### The problem
Exactly reproduce the lines that follow.
--- Start Data block ---
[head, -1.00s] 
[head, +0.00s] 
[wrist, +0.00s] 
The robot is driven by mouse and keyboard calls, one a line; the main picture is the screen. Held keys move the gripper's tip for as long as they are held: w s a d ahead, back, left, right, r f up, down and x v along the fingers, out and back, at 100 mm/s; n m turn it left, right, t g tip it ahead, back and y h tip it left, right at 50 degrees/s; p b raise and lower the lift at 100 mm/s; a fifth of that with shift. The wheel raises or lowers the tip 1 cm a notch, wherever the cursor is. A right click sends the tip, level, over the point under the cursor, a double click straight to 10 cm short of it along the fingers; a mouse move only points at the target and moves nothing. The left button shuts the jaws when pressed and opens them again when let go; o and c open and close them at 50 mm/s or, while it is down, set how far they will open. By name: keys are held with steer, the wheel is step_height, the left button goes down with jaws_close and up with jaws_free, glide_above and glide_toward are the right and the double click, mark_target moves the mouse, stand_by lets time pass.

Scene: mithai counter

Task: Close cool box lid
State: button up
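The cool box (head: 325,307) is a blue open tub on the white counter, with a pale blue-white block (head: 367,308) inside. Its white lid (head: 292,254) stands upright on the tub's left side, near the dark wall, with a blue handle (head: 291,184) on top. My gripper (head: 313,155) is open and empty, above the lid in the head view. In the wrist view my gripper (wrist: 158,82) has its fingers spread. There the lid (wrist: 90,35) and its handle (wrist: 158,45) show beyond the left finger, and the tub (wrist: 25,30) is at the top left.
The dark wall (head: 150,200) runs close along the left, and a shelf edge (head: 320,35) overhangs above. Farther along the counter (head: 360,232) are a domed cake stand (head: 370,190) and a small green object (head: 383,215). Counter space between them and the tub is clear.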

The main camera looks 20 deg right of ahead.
--- End Data block ---
### Response below
[head, -1.00s] 
[head, +0.00s] 
[wrist, +0.00s] 
The robot is driven by mouse and keyboard calls, one a line; the main picture is the screen. Held keys move the gripper's tip for as long as they are held: w s a d ahead, back, left, right, r f up, down and x v along the fingers, out and back, at 100 mm/s; n m turn it left, right, t g tip it ahead, back and y h tip it left, right at 50 degrees/s; p b raise and lower the lift at 100 mm/s; a fifth of that with shift. The wheel raises or lowers the tip 1 cm a notch, wherever the cursor is. A right click sends the tip, level, over the point under the cursor, a double click straight to 10 cm short of it along the fingers; a mouse move only points at the target and moves nothing. The left button shuts the jaws when pressed and opens them again when let go; o and c open and close them at 50 mm/s or, while it is down, set how far they will open. By name: keys are held with steer, the wheel is step_height, the left button goes down with jaws_close and up with jaws_free, glide_above and glide_toward are the right and the double click, mark_target moves the mouse, stand_by lets time pass.

Scene: mithai counter

Task: Close cool box lid
State: button up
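The cool box (head: 325,307) is a blue open tub on the white counter, with a pale blue-white block (head: 367,308) inside. Its white lid (head: 292,254) stands upright on the tub's left side, near the dark wall, with a blue handle (head: 291,184) on top. My gripper (head: 313,155) is open and empty, above the lid in the head view. In the wrist view my gripper (wrist: 158,82) has its fingers spread. There the lid (wrist: 90,35) and its handle (wrist: 158,45) show beyond the left finger, and the tub (wrist: 25,30) is at the top left.
The dark wall (head: 150,200) runs close along the left, and a shelf edge (head: 320,35) overhangs above. Farther along the counter (head: 360,232) are a domed cake stand (head: 370,190) and a small green object (head: 383,215). Counter space between them and the tub is clear.

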The main camera looks 20 deg right of ahead.

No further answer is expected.